The idea of seeing something without actually looking at it might sound crazy. After all, how do you see something if you aren’t actually looking at it? Well, the basic idea behind this has been explored quite a bit using light waves. However, new research shows that scientists can actually perform interaction-free measurements with microwaves, too.
Of course, we aren’t necessarily talking about your everyday break room microwave. Instead, we’re talking about microwaves created by a powerful device the researchers call a transmon device. The idea behind this device is to “see” a microwave pulse without the absorption and re-emission of any light waves. It’s a far cry from reversing time, but it is still amazing.
It’s an intriguing experiment and one that could open the door for more profound research into interaction-free measurements. The team backed the experiments using theoretical models, all of which confirm the results. It is also yet another example of how quantum devices can operate beyond the realm of possibility in classical devices, too.
Physicists commonly refer to this as the quantum advantage. But what exactly does all of this mean?

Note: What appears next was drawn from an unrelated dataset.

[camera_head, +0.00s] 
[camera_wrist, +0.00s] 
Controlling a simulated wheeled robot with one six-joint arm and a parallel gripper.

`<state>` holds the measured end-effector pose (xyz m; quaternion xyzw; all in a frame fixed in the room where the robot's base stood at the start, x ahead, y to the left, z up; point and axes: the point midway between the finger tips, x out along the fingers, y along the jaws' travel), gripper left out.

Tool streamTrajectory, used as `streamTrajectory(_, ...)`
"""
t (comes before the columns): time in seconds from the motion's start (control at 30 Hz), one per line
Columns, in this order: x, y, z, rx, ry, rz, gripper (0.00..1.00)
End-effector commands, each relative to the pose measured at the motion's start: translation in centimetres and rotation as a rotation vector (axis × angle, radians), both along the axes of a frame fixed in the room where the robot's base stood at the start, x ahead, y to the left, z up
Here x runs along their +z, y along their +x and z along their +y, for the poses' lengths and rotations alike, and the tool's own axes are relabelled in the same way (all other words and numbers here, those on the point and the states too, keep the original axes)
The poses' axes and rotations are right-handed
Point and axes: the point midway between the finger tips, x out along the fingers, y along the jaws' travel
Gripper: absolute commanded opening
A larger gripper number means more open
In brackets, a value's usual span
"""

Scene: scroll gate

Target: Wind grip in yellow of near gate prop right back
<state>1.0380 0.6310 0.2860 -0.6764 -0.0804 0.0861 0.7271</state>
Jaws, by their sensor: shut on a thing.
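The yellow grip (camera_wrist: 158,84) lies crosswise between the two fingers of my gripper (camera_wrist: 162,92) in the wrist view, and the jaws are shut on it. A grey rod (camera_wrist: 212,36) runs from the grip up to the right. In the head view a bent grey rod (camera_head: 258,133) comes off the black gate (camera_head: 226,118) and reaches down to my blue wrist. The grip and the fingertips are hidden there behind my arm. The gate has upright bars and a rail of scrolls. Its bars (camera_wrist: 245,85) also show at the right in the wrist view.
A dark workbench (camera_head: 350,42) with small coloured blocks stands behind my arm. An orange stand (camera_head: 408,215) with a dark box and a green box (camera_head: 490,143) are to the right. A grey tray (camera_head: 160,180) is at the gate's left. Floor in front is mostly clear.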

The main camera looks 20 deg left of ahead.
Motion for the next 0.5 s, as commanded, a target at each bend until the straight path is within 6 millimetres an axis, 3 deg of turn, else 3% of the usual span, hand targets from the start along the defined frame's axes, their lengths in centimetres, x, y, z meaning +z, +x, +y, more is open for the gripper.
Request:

Well, for starters, it’s all very much based in the realm of quantum physics, which means we’re not really going to see much practical use out of these interaction-free measurements anytime soon as far as physical, real-world devices go.
But, like any scientific researcher, it could very easily transform into something bigger months or years down the line. For instance, this form of interaction-free measurement could one day make it much faster and easier to extract information from quantum processors without actually disturbing the ongoing functions of the processor.
A breakthrough like this could make quantum devices far more effective, especially in quantum physics, where even a gentle interaction can break things. The researchers published their paper on the new method used to achieve interaction-free measurement in Nature Communications.